This blog is totally independent, unpaid and has only three major objectives.
The first is to inform readers of news and happenings in the e-Health domain, both here in Australia and world-wide.
The second is to provide commentary on e-Health in Australia and to foster improvement where I can.
The third is to encourage discussion of the matters raised in the blog so hopefully readers can get a balanced view of what is really happening and what successes are being achieved.
Friday, November 27, 2015
It Seems It Is Government Policy Not To Actually Let We Mug Punters Know What Is Going On.
Two articles appeared this week to confirm the impression.
Federal government departments have paid external media consultants hundreds of thousands of dollars to train bureaucrats how to "perform" in Senate estimates hearings.
The consultants, who can be paid up to $30,000 a month, insist the training is not aimed at teaching public servants how to spin or avoid scrutiny – but some senators are not so sure.
While a search of government contracts suggests departments have spent about $160,000 on the training in recent years, the true cost is believed to be much higher but concealed through a sometimes opaque tender process.
For example, one major provider of Senate estimates training – Melbourne-based consultancy Media Manoeuvres – has been awarded at least $1.9 million in government contracts in recent years, according to the publicly accessible Austender website.
The contracts are typically for "media training" or "media awareness training". None mention Senate estimates training, even though that is a significant part of Media Manoeuvres' business.
On its website, Media Manoeuvres says it offers two levels of Senate estimates training: "awareness" and "performance skills". The latter involves simulations and role-playing scenarios.

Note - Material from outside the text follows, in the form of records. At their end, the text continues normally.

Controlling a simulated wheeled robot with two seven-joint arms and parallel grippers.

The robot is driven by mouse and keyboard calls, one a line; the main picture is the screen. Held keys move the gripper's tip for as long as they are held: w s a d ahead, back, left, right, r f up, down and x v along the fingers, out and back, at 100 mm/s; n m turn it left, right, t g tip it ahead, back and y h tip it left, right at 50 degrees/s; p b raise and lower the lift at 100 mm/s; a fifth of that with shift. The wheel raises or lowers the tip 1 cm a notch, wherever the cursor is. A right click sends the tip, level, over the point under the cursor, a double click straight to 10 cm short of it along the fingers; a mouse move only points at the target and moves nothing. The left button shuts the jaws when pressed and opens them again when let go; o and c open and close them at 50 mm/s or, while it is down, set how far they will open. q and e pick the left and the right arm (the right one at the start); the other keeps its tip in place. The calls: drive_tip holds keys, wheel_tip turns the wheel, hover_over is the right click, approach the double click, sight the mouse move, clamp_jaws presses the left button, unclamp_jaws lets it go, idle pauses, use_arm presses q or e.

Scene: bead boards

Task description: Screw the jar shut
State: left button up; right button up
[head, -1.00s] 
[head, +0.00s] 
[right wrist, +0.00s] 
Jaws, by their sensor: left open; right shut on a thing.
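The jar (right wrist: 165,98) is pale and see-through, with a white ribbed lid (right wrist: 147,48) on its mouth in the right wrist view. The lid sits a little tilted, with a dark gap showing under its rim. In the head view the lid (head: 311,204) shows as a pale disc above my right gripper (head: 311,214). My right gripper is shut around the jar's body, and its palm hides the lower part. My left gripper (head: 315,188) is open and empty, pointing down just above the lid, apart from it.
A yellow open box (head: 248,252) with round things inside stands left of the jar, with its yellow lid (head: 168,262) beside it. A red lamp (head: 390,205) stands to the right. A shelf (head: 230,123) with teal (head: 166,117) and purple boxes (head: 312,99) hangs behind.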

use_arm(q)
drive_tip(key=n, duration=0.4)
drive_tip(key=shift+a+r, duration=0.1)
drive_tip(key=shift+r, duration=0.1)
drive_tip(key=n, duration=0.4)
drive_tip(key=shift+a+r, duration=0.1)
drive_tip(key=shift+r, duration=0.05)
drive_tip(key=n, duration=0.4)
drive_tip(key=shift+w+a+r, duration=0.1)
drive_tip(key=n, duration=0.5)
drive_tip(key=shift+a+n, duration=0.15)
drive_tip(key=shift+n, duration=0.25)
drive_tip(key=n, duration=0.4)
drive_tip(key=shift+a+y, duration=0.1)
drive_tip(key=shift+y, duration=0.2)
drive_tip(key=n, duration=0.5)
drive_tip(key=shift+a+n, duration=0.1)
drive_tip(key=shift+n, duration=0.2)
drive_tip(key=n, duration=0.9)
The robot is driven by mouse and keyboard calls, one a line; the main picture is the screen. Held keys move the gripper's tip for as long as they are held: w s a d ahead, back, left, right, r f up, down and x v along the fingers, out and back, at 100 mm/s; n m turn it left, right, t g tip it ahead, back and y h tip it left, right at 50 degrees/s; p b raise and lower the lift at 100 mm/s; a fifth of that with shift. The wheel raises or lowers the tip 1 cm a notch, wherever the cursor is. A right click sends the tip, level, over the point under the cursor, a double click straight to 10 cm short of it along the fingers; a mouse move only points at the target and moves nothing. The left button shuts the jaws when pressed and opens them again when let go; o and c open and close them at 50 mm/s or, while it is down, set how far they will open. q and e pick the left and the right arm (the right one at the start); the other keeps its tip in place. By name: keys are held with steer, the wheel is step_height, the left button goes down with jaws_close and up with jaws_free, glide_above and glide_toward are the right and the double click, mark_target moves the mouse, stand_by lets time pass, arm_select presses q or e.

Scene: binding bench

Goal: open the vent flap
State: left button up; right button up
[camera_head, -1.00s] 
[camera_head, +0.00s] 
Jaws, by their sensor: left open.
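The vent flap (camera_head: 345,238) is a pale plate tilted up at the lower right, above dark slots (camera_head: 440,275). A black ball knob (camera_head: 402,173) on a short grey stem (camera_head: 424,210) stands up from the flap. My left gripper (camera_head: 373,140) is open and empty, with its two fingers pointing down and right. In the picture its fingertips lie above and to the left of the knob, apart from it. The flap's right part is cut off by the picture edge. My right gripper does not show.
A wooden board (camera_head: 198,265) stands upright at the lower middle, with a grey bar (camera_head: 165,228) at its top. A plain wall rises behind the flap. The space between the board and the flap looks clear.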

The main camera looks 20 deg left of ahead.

Chief executive Sam Elam said the company regularly provided the training to various agencies. It was aimed at giving public servants the confidence to deal with what could be a very stressful experience when confronted by aggressive senators.
"It's high pressure and that can turn some people to water," she said. "It's about giving people the confidence to actually speak up."
Canberra-based consultant Laurie Wilson has delivered Senate estimates training to the Australian Public Service Commission and a wide variety of government departments over the past decade.
Last year, he was paid about $60,000 to deliver an extensive two-month training course to the Department of Finance.
The Government’s much vaunted Digital Transformation Office (DTO) closed door policy is rankling peak industry bodies that want access to the agency.
Laurie Patton, CEO Internet Australia (IA), the peak body representing Internet users claims a number of civil society and industry groups are apparently finding the door to the DTO firmly shut or are being left out of the loop when it comes to stakeholder engagement.
“We asked for a meeting and were told to come back next year”, Patton said. “They said they were too busy to see us”.
He believes the Australian Communications Consumer Action Network (ACCAN), the peak body representing all consumers on communications issues, also had appointments ‘bumped’ to next year because the DTO is “too busy”.
[At the time of writing this ACCAN was unable to be contacted for comment.]
“Expert organisations such as ourselves will be better able to assist if we’re involved from the outset, in the formative stages of the DTO's operations, rather than down the track when their plans and initiatives have been locked in,” Patton said.
“Our concerns were raised when a visiting expert from the UK highlighted the downside from the work of the UK DTO. “The message was that they’ve ended up with a two-class system. It’s fine for people who have access to the Internet and are digitally savvy, but disadvantaged groups and individuals who are not connected are now struggling to get access to essential government services”. “
IA approached the DTO offering to provide advice and assistance to ensure that everyone benefited and nobody was left behind as a result of its work.
So no talkies to anyone who might know something in technology while doing an innovation statement!
This all really just confirms what we are all becoming pretty used to. The bureaucrats etc. simply just roll on and ignore any external advice - while overestimating just how knowledgeable and informed they are.
It really gets very, very tiringto see the same mistakes made over and over again!